**AIM:** Go through the listing and pick out each line with the word "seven" in it.

** BEGIN **

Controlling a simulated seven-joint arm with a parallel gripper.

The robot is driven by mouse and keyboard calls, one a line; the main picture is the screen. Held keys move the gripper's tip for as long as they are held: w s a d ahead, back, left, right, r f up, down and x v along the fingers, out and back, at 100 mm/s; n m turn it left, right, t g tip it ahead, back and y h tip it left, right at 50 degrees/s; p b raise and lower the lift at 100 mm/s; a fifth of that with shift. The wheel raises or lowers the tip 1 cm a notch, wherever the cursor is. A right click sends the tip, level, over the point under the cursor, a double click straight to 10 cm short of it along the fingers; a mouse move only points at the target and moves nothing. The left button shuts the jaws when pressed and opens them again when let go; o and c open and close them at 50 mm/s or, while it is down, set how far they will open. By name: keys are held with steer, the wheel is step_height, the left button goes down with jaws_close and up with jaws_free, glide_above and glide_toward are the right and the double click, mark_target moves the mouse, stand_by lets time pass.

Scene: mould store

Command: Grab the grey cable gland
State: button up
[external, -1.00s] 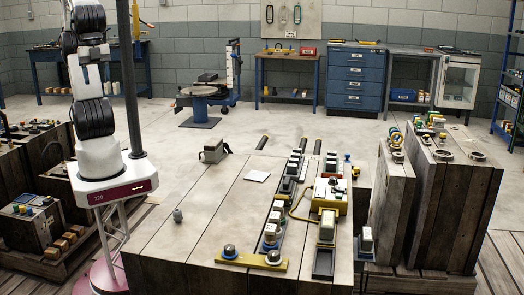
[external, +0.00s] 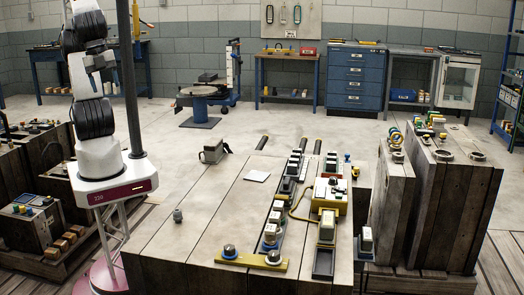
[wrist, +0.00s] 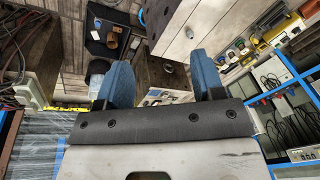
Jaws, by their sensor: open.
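A small grey fitting, which looks like the grey cable gland (external: 178,215), stands alone near the left edge of the big wooden block's top (external: 210,208) in the external view. In the wrist view a small dark spot (wrist: 189,32) shows on a pale block top; I cannot tell if it is the gland. My gripper (wrist: 163,78) has two blue fingers spread wide apart with nothing between them. It is far from the gland, up by my arm on the left in the external view, where its fingers are hard to make out.
On the block, a white pad (external: 257,176) and a grey clamp-like item (external: 213,151) lie beyond the gland. A yellow bar (external: 240,260) with round fittings lies at the front; rails with several modules and a yellow control box (external: 330,194) fill the right. The space around the gland is clear.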

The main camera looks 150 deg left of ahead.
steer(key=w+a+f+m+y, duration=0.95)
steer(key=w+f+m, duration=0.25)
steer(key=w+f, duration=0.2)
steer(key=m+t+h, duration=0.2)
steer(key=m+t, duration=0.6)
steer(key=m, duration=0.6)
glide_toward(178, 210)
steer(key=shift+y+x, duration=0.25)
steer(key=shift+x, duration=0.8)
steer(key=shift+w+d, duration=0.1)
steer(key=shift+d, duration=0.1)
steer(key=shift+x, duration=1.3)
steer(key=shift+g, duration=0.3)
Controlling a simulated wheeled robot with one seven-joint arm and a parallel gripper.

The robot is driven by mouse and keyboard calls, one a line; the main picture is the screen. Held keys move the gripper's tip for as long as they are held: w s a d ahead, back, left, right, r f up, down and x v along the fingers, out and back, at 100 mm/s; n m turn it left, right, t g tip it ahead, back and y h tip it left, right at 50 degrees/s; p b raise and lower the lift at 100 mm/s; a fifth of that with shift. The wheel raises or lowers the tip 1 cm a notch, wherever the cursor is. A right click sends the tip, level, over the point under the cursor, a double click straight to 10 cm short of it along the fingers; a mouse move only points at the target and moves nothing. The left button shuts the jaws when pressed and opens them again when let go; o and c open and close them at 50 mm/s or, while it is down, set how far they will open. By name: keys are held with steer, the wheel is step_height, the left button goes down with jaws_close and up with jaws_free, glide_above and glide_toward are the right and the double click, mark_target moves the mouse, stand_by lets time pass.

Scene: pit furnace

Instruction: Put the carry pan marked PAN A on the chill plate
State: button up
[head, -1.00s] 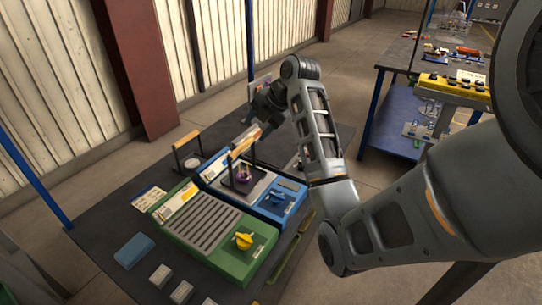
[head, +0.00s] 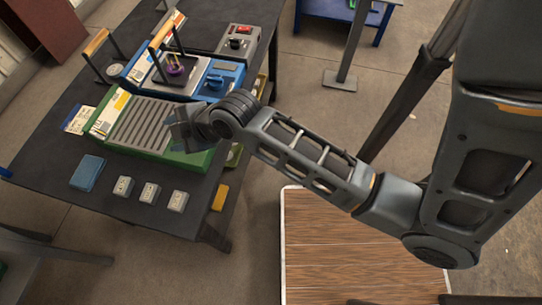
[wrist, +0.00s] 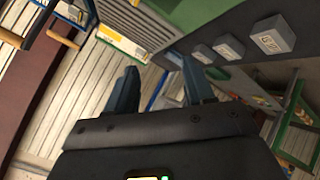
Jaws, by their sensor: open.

** END **

**ANSWER FOR THIS EXERCISE:**
Controlling a simulated seven-joint arm with a parallel gripper.
Controlling a simulated wheeled robot with one seven-joint arm and a parallel gripper.

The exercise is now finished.